• WHAT TO DO:
Print the listing below from its opening line through the line holding "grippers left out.", both ends included.

>>>

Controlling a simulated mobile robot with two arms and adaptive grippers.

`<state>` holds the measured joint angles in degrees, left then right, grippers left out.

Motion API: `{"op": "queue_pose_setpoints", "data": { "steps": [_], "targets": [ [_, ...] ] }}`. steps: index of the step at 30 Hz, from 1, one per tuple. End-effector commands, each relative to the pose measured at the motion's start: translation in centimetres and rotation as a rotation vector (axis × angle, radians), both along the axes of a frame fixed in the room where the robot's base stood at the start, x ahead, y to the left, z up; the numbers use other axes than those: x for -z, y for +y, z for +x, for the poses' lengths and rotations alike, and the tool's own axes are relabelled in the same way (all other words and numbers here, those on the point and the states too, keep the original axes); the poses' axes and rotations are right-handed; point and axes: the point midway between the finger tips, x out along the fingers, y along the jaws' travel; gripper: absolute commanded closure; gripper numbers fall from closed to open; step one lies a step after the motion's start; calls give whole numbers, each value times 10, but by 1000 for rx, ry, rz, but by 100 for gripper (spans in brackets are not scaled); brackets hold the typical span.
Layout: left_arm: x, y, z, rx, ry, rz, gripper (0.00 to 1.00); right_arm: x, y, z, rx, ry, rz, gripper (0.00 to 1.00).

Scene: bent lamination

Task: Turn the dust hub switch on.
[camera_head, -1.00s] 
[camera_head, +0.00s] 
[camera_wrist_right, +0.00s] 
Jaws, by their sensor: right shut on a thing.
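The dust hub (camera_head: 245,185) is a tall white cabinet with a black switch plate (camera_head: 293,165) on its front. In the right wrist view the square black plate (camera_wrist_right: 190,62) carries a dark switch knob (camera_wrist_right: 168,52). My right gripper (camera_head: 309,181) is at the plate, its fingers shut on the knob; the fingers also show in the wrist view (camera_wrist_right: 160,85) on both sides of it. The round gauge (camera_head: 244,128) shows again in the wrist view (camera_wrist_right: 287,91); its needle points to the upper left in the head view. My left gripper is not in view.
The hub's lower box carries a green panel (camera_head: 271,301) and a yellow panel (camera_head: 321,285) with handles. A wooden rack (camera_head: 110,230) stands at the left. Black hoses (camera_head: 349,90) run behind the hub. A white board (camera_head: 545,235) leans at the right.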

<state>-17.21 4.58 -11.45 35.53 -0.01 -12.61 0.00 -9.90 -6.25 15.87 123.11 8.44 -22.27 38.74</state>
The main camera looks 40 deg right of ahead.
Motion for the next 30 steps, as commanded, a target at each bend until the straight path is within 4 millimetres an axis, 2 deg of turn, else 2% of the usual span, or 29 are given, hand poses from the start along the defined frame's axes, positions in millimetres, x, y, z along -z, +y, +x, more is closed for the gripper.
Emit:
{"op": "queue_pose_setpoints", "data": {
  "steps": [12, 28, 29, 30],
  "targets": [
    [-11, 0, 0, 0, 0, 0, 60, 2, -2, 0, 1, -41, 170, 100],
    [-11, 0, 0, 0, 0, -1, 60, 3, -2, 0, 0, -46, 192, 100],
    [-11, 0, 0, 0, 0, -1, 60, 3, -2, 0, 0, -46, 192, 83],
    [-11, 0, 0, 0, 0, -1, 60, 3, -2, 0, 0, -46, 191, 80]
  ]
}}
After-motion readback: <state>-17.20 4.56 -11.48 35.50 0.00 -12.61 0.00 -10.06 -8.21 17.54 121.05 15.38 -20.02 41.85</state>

<<<

• OUTPUT:
Controlling a simulated mobile robot with two arms and adaptive grippers.

`<state>` holds the measured joint angles in degrees, left then right, grippers left out.

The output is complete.